→ **Problem to solve**:
Copy the lines below as they are; omit the images they contain.

#####

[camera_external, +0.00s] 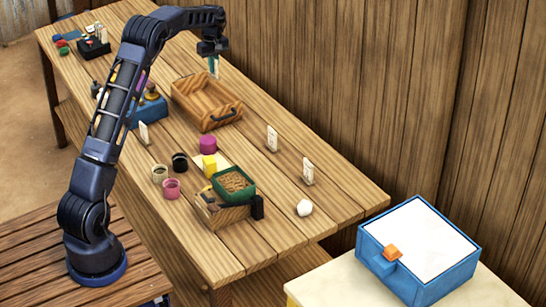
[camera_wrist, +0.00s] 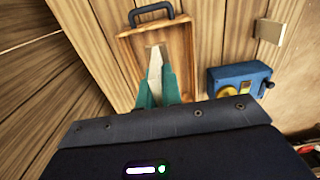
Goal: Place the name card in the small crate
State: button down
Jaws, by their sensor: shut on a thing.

#####

→ **Finished task**:
[camera_external, +0.00s] 
[camera_wrist, +0.00s] 
Goal: Place the name card in the small crate
State: button down
Jaws, by their sensor: shut on a thing.

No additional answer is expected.